Starting from the line that contains "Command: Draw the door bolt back", reproduce each line exactly through the end of the material, and include no other lines.
━━━━━━━━━━━━━━━━━━━━
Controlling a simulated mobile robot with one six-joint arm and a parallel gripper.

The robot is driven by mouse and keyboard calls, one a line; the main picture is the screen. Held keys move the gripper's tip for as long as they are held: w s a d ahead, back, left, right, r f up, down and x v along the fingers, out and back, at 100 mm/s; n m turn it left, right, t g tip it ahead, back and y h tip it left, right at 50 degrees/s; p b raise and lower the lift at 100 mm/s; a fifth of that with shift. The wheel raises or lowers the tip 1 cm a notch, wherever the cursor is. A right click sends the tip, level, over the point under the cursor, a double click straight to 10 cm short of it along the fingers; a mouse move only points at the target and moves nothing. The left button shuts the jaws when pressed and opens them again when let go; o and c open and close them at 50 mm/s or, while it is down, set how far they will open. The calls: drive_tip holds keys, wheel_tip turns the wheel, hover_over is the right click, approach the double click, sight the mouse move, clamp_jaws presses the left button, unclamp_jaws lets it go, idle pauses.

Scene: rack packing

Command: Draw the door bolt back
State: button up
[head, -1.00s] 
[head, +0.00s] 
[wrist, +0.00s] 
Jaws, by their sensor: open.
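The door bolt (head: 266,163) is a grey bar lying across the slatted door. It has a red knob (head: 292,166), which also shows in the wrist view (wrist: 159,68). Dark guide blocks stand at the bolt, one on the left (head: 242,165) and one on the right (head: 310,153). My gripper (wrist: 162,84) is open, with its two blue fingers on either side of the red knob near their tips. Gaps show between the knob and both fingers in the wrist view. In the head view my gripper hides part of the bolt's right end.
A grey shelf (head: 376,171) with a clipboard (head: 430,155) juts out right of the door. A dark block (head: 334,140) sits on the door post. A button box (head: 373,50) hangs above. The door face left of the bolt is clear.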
━━━━━━━━━━━━━━━━━━━━
Full output
Command: Draw the door bolt back
State: button up
[head, -1.00s] 
[head, +0.00s] 
[wrist, +0.00s] 
Jaws, by their sensor: open.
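The door bolt (head: 266,163) is a grey bar lying across the slatted door. It has a red knob (head: 292,166), which also shows in the wrist view (wrist: 159,68). Dark guide blocks stand at the bolt, one on the left (head: 242,165) and one on the right (head: 310,153). My gripper (wrist: 162,84) is open, with its two blue fingers on either side of the red knob near their tips. Gaps show between the knob and both fingers in the wrist view. In the head view my gripper hides part of the bolt's right end.
A grey shelf (head: 376,171) with a clipboard (head: 430,155) juts out right of the door. A dark block (head: 334,140) sits on the door post. A button box (head: 373,50) hangs above. The door face left of the bolt is clear.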

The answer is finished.